#### [GIVEN REQUEST]
Below are the records. Gather each line that holds "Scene".
########
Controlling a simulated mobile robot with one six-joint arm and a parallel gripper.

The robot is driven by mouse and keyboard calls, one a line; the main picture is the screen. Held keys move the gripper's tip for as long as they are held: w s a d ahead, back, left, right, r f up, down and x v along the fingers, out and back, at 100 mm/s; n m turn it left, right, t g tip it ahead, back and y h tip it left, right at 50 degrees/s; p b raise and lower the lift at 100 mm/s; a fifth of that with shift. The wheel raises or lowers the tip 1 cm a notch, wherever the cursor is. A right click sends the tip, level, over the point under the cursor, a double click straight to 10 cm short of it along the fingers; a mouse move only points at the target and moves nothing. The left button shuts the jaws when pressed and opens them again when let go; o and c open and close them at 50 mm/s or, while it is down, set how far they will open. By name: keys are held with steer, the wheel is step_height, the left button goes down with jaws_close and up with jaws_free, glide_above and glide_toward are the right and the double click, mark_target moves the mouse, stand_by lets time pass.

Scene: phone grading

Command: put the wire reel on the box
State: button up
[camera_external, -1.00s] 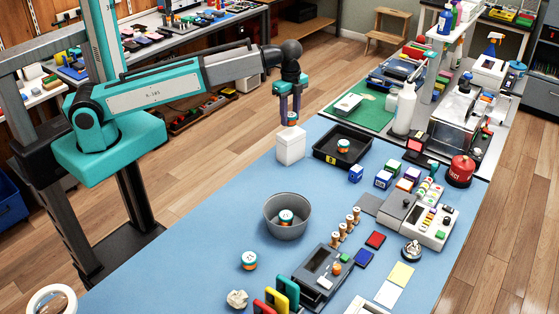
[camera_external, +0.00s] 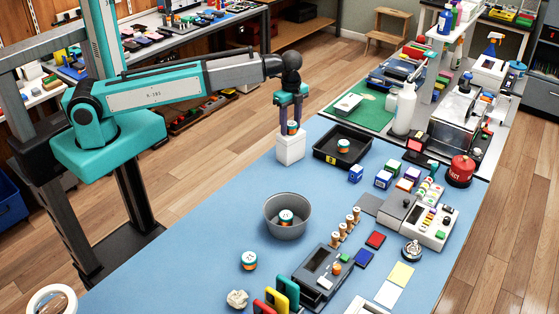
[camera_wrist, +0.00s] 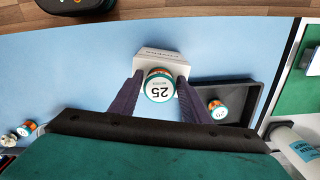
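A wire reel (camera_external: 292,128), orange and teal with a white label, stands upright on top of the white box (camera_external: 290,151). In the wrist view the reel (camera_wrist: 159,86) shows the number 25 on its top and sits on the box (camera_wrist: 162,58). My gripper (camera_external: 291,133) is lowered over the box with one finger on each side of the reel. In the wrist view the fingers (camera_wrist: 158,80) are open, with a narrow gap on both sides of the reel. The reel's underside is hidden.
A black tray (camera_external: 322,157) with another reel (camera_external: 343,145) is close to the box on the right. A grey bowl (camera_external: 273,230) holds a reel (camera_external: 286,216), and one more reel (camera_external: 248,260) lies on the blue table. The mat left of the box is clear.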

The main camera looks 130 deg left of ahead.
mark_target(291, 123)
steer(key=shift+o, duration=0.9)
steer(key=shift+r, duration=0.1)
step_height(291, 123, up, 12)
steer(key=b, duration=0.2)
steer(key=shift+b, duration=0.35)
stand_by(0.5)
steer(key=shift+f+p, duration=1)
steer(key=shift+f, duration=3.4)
########
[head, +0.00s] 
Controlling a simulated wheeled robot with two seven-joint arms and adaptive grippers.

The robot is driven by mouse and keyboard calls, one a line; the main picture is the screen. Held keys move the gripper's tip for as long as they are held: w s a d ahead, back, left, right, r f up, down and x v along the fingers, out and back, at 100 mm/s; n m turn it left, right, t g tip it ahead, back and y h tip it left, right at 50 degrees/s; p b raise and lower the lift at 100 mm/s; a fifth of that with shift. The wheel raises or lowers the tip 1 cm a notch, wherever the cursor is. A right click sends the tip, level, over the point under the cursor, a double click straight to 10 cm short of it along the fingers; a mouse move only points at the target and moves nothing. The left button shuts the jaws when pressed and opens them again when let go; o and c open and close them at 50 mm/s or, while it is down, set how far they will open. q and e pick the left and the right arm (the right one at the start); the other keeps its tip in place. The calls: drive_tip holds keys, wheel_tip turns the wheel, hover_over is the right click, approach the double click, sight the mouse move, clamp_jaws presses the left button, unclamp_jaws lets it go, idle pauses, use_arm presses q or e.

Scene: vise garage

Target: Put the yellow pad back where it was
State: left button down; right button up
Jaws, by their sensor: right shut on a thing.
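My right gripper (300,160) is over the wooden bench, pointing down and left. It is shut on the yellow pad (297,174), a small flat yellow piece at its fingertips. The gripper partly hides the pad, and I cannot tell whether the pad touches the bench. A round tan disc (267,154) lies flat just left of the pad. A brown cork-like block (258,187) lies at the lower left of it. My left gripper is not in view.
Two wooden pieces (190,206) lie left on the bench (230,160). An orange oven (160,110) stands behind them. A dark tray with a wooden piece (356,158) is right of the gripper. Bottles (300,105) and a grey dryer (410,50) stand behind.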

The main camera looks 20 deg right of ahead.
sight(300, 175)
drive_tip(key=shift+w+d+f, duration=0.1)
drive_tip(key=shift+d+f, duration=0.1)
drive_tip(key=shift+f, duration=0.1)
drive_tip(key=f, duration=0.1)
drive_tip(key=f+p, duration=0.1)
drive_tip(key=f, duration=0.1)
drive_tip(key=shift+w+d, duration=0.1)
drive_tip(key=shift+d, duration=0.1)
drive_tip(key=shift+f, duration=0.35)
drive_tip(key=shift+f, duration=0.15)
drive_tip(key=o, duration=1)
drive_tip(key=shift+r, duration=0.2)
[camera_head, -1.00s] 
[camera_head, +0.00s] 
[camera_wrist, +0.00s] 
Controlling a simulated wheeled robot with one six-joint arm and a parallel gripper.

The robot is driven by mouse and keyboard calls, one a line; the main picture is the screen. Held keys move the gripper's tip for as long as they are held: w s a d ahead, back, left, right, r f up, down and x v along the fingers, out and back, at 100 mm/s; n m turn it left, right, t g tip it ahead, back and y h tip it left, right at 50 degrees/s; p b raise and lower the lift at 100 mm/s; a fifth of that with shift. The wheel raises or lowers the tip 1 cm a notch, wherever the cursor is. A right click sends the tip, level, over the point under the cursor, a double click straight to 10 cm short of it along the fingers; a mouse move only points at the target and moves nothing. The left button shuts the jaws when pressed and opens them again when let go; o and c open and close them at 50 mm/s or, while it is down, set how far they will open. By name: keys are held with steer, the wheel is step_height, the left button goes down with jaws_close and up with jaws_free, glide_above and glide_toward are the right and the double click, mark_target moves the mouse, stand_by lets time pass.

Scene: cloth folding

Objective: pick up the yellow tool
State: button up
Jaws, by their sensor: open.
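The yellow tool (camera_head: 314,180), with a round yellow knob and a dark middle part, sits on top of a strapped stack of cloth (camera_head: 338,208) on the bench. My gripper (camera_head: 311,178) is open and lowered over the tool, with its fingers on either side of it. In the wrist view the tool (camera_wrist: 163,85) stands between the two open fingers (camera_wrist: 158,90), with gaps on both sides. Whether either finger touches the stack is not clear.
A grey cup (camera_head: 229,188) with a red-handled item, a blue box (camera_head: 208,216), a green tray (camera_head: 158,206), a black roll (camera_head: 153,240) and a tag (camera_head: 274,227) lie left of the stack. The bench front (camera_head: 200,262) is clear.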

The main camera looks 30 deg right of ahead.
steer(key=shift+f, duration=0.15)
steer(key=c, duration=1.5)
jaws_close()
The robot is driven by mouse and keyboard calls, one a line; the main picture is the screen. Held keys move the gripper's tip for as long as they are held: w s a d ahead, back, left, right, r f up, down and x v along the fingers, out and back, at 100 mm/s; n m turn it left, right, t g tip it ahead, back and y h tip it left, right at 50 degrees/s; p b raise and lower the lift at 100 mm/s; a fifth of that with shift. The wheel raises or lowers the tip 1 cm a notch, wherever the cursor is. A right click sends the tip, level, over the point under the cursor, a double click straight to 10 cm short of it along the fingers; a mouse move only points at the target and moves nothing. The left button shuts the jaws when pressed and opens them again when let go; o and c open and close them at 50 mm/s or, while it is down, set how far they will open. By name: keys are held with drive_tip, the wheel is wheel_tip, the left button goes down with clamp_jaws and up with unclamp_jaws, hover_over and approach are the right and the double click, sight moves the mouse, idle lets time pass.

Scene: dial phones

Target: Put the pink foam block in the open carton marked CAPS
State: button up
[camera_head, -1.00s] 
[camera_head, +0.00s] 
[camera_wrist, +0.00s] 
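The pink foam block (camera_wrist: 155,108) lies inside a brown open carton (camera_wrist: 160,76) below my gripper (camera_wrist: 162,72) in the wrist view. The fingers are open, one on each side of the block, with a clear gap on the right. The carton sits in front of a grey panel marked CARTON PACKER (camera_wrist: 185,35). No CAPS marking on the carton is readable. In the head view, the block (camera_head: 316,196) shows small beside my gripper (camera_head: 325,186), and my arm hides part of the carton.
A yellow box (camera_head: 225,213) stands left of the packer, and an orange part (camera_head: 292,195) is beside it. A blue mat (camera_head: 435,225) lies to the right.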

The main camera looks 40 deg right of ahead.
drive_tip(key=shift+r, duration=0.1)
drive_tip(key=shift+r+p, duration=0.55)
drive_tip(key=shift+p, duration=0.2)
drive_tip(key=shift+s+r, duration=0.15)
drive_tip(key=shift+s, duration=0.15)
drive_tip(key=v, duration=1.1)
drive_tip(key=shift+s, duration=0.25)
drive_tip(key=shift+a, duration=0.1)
########
#### [FULL OUTPUT]
Scene: phone grading
Scene: vise garage
Scene: cloth folding
Scene: dial phones

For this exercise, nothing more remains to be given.